Opening February 4, 2021, ArtXchange Gallery presents Tree of Life, featuring new work by Marcio Díaz and Chin Yuen. Both artists create vibrant abstract paintings that draw inspiration from the smallest details in nature – moss on a rock, flower petals, and fallen leaves – to express abstract and universal concepts. Díaz’s pointillism-esque color fields and Yuen’s geometric compositions also evoke larger, more mysterious concepts, ranging from physics and spirituality to personal childhood memories. 

Marcio Díaz is best known in the Pacific Northwest for his colorful “Bubblism” paintings of rural landscapes, intriguing figures, and misty mountains. This newest series is an abstract, textural departure from his previous work. Over a background of painted ‘bubbles’ and circles, thick paint rises from the surface of each painting in points and stalagmites, ‘dropped’ on the canvas from the tube and shaped by the artist. 

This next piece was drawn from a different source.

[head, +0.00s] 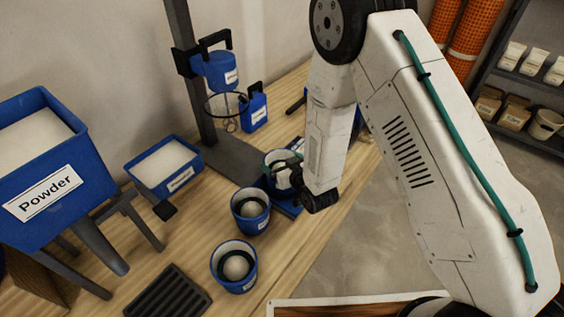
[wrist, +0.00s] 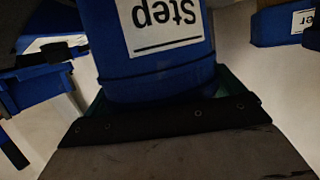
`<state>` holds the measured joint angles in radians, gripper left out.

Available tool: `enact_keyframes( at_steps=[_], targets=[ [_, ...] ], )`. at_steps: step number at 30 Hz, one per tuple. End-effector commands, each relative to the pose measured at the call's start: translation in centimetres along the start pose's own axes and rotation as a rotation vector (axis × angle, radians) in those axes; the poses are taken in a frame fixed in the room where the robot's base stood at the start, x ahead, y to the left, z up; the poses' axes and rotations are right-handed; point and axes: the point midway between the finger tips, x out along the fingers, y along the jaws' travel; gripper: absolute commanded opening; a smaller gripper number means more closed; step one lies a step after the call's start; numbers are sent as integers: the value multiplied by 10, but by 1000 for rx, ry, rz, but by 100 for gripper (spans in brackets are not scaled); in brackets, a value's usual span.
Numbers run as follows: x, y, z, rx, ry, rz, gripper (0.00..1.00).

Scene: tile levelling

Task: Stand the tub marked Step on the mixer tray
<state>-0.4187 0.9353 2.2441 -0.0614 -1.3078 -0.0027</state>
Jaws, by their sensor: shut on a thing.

Detail of Winter Light, acrylic on canvas

Diaz developed this unique texture from childhood memories of the sacred ceiba tree found throughout Latin America. Growing up in Nicaragua, Diaz would touch the rough, thorny bark of the ceiba, a tropical tree with great symbolic importance to the ancient Maya. In the Mayan language, Yax Che (“Green Tree” or “First Tree”) is a symbol of the universe and a route of communication between earth, the underworld, and the heavens. 

Chin Yuen working in her studio

Language has always been important in Canada-based painter Chin Yuen’s life. Having lived in six countries including Malaysia, Italy and Japan, her international perspective and love of nature inspires her latest series of work. Color, line and shape are combined in surprising ways, taking inspiration from a small detail or fragment of memory – a sunny day, a flower petal, or even decaying wood. Yuen finds freedom in moving beyond the literal. With her current abstract series, she challenges herself to unlearn the pattern of control she seeks in representation; thus, abandoning the language of anatomy, chiaroscuro, and storytelling.